Your task is to transcribe, without alteration, the lines from the top of the material below through the line bearing "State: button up", inclusive.

--- begin MATERIAL PROVIDED ---

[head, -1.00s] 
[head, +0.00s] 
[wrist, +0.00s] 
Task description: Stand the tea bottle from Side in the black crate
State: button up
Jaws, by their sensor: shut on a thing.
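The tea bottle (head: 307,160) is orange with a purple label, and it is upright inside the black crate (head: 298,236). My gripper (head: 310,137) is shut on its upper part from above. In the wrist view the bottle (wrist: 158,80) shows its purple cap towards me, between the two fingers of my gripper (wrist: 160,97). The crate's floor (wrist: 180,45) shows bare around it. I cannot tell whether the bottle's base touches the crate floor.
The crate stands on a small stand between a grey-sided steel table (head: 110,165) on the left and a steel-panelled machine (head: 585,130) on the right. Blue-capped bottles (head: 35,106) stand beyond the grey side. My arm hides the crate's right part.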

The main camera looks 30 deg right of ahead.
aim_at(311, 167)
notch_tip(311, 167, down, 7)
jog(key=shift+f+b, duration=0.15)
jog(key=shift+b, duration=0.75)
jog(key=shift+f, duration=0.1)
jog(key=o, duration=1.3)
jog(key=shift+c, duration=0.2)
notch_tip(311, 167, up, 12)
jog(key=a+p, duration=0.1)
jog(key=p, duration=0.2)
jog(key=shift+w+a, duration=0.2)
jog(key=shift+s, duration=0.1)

--- end MATERIAL PROVIDED ---

* [EXERCISE OUTPUT]
[head, -1.00s] 
[head, +0.00s] 
[wrist, +0.00s] 
Task description: Stand the tea bottle from Side in the black crate
State: button up

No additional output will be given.